TASK OBJECTIVE: Where a line contains the string "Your", copy that line.
===== RECORDS PROVIDED =====
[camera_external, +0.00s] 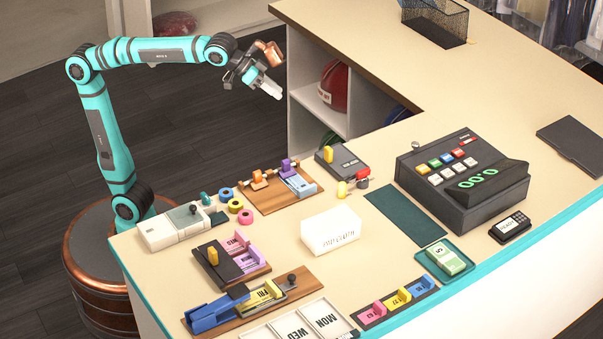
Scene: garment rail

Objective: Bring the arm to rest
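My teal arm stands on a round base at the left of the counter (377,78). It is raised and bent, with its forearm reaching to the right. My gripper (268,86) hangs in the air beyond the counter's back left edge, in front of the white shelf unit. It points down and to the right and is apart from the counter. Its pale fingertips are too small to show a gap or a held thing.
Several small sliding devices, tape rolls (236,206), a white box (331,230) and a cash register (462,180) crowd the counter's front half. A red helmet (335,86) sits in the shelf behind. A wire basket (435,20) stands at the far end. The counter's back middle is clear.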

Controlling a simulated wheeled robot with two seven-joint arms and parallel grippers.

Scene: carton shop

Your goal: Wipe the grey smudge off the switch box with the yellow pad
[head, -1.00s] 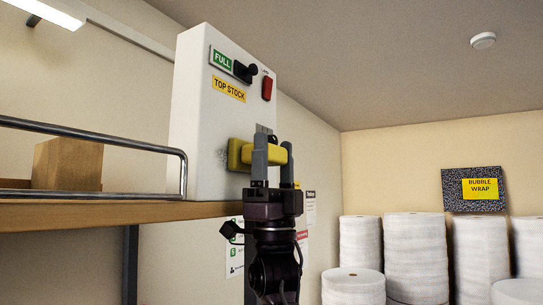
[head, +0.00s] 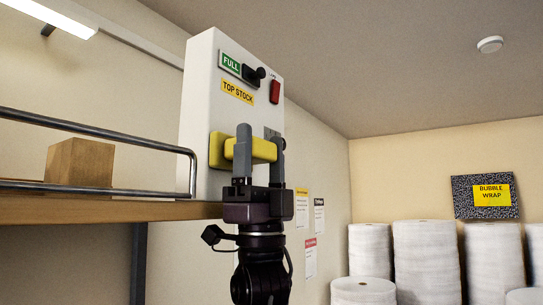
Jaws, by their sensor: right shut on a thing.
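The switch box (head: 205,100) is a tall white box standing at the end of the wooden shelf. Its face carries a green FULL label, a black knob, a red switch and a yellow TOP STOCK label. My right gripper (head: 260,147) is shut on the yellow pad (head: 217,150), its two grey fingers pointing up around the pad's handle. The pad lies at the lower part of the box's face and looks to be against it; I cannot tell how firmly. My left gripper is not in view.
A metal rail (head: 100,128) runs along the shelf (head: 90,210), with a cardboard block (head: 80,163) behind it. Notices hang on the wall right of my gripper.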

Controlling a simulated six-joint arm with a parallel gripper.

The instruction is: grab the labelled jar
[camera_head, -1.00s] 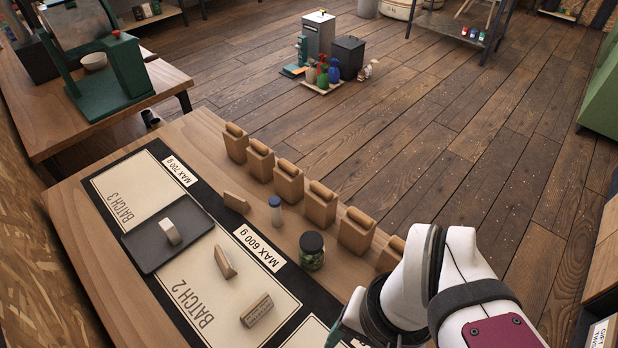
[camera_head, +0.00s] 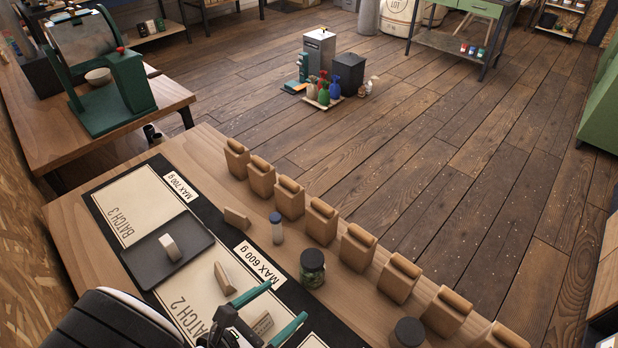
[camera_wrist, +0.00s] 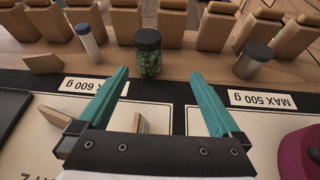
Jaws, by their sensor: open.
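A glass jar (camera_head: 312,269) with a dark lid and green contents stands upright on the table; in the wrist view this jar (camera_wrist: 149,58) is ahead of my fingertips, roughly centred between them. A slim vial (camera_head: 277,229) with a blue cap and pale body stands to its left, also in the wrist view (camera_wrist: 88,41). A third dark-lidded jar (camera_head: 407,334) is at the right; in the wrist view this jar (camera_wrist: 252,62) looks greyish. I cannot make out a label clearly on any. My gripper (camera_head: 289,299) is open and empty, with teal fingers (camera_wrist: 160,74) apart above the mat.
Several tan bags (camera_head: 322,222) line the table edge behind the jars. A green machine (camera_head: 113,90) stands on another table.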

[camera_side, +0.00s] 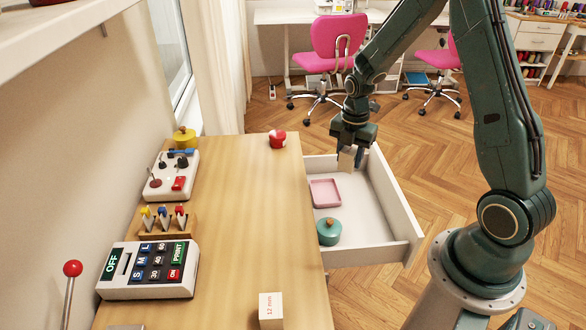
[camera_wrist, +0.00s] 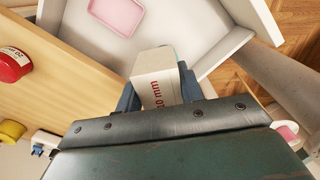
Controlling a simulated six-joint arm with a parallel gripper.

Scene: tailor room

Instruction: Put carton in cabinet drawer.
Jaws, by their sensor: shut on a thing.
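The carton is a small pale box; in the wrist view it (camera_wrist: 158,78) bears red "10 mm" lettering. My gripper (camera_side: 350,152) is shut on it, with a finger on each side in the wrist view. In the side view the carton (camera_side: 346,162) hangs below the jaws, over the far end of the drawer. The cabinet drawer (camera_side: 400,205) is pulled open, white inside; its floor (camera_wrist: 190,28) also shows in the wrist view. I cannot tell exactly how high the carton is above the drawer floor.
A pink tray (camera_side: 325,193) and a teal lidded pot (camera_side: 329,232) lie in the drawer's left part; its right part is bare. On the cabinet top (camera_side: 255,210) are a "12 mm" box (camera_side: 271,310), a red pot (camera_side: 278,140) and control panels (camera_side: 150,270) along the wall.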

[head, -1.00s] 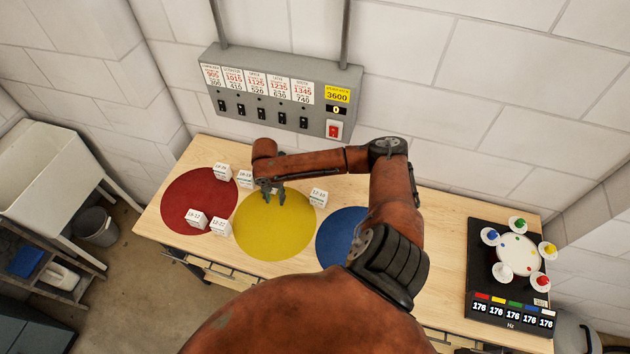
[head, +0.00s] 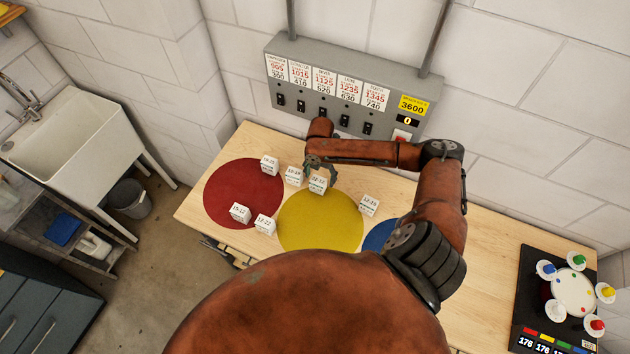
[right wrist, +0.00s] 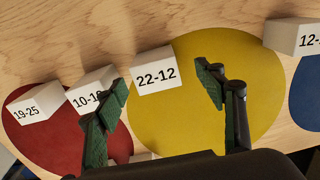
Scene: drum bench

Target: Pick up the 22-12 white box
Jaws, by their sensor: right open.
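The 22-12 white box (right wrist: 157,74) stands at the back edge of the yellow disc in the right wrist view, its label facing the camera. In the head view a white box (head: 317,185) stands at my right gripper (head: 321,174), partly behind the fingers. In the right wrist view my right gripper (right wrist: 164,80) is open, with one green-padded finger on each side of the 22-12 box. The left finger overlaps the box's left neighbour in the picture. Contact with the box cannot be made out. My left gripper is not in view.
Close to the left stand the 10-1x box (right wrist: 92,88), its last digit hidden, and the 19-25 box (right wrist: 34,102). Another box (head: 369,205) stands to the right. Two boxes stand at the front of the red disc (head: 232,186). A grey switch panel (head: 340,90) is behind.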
=====
===== RECORDS PROVIDED =====
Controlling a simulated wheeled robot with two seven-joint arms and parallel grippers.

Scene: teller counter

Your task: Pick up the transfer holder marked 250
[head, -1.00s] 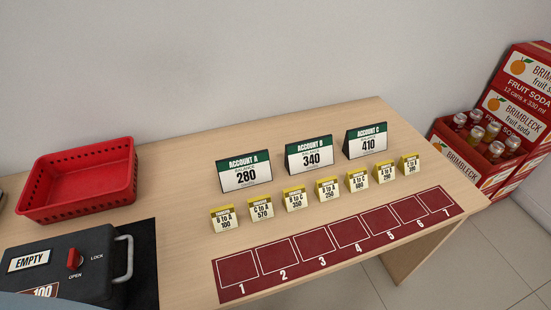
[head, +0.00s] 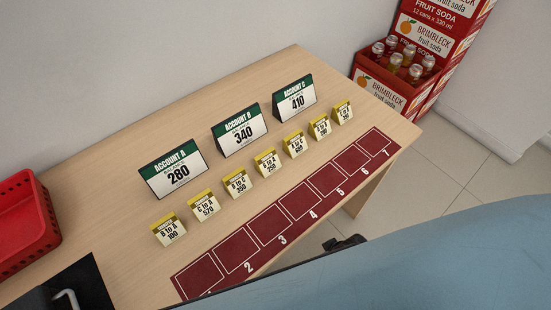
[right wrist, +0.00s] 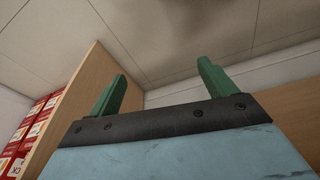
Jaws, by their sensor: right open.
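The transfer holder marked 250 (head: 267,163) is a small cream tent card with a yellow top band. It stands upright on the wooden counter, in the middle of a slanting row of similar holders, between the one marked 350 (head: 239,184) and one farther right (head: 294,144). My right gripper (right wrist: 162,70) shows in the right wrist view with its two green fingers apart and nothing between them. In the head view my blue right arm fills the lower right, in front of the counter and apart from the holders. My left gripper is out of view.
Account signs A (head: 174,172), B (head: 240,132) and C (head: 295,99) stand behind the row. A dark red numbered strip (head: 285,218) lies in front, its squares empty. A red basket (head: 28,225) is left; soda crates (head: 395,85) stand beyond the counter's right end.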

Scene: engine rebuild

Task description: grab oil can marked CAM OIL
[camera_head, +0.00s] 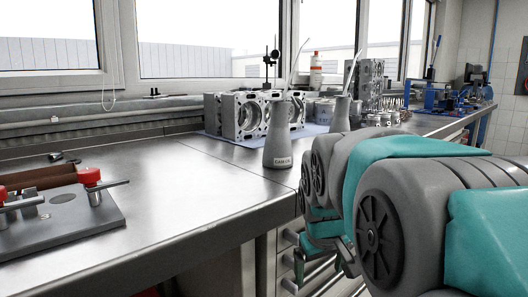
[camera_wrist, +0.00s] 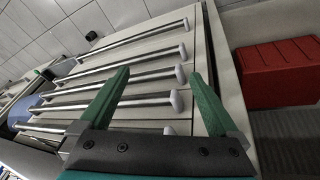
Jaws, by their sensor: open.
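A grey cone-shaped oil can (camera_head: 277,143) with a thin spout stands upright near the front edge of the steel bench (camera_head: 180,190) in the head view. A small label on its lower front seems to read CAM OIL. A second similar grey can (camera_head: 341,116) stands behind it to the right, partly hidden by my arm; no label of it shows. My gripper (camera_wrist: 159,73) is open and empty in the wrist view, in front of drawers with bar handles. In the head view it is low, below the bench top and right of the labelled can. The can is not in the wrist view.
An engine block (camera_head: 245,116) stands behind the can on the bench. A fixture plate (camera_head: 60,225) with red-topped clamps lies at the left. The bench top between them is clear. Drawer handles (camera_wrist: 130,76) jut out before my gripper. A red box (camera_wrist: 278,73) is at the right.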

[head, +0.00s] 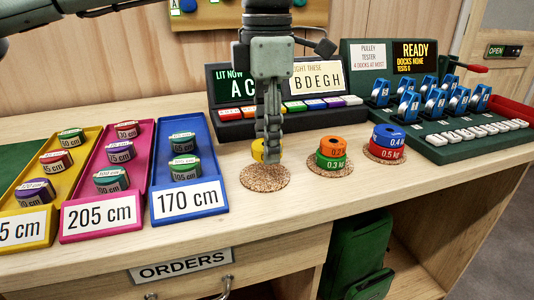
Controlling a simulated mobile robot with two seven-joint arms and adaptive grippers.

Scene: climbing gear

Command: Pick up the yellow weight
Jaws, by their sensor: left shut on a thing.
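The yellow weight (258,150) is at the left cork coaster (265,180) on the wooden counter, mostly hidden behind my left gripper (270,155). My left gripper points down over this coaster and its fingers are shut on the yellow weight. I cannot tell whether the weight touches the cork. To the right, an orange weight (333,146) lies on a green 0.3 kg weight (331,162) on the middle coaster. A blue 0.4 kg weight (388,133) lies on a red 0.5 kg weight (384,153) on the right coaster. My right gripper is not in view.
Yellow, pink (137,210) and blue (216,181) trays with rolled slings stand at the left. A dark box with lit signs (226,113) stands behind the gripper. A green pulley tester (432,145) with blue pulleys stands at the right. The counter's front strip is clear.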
=====
ANSWER FOR THIS EXERCISE:
Your goal: Wipe the grey smudge off the switch box with the yellow pad
Your task: Pick up the transfer holder marked 250

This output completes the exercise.